While some see this as a final chapter in Terra’s (LUNA) legal saga, analysts warn that the entire reaction is event-driven and prone to a sharp reversal once the verdict lands. A harsher-than-expected decision could trigger fast profit-taking.
Still, recent ecosystem developments have given traders some tangible anchor. Terra’s v2.18 upgrade on Dec. 8 improved security and Cosmos (ATOM) interoperability and tightened the LUNA–USTC relationship.
Governance Proposal #4844 also passed, opening discounted over-the-counter liquidity routes, which helped to ease concerns around thin market depth.

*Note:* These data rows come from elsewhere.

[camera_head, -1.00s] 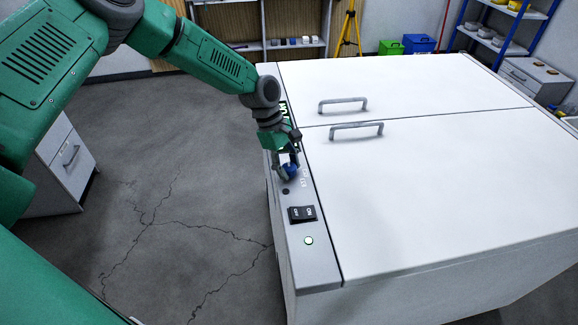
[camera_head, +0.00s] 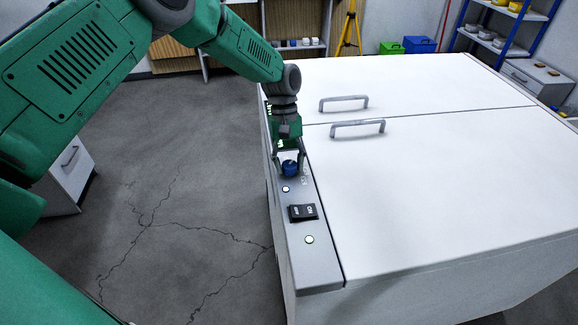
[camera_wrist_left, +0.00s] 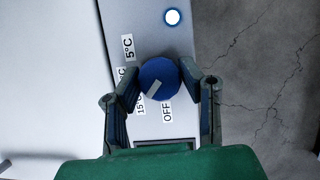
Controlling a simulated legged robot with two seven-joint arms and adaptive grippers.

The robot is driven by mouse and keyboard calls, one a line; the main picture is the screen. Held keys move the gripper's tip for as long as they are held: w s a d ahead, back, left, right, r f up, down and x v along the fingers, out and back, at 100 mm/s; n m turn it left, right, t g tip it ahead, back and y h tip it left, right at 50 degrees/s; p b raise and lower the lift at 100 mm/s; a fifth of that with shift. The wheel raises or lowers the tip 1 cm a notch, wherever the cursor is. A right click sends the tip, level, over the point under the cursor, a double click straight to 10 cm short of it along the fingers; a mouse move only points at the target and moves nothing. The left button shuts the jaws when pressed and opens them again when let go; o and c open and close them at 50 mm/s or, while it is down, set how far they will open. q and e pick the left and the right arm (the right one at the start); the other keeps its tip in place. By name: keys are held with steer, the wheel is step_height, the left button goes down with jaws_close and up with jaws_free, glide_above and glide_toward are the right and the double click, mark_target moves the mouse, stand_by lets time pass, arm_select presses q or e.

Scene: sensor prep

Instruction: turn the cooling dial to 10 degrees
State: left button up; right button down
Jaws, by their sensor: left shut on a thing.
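The cooling dial (camera_head: 290,169) is a round blue knob on the grey control strip along the white cabinet's left edge. It also shows in the left wrist view (camera_wrist_left: 163,73). Its light pointer mark runs toward the lower left there, toward the 15°C label (camera_wrist_left: 140,105). The 5°C label (camera_wrist_left: 128,47) is at upper left and OFF (camera_wrist_left: 167,112) is below. A label between 5°C and 15°C is partly hidden by a finger. My left gripper (camera_wrist_left: 160,80) is shut on the dial, one finger on each side. My right gripper is not in view.
A black rocker switch (camera_head: 302,213) and a green-lit lamp (camera_head: 309,239) sit nearer on the strip. A small white-lit lamp (camera_head: 285,189) is beside the dial. Two lid handles (camera_head: 357,128) stand up on the cabinet (camera_head: 440,190). Open floor lies at left.

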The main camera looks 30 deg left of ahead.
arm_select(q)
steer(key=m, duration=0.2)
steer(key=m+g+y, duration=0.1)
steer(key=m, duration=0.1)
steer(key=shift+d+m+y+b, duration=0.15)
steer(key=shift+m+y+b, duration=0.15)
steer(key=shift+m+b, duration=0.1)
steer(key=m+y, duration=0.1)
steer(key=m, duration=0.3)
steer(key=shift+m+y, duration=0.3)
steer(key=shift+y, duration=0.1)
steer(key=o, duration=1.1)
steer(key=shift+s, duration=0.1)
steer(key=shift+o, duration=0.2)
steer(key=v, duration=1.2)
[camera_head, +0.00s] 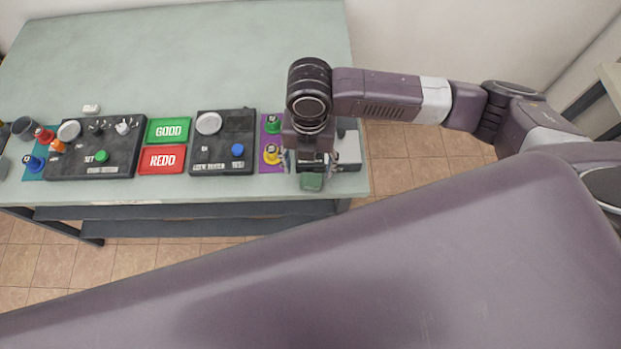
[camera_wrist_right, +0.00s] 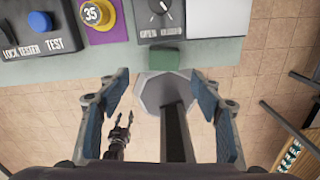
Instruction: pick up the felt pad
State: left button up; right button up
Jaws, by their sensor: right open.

Terra price technical analysis
The daily chart shows a clean breakout from a long consolidation zone, where LUNA traded below its 20-day average with muted volume for weeks. A cluster of powerful green candles have propelled the market above the upper Bollinger Band, bringing an abrupt end to that period.

The breakout caused volatility to jump quickly, with the Bollinger Bands widening as buyers stepped in and absorbed any selling pressure on the way up. The 20-day moving average has already curled upward, showing that the short-term trend has clearly shifted.
Momentum signals are backing the strength of this move. The relative strength index is pushing towards 80, which shows solid buying pressure, but it also suggests the market faces a near-term exhaustion risk.
Even so, momentum and MACD are still pointing in the right direction, and most of the short- and mid-term moving averages have flipped into aligned uptrends. That structure usually appears during the early stages of a trend rather than at the end of one.
Support now sits near the mid-$0.14–$0.16 zone, where the breakout first took shape, while resistance is forming around the recent peak near $0.24. A clean close above that level could extend the move, especially if volume stays elevated.
A failure to hold the upper band, however, would likely invite a pullback toward the rising 20-day average as traders lock in gains after an unusually fast weekly climb.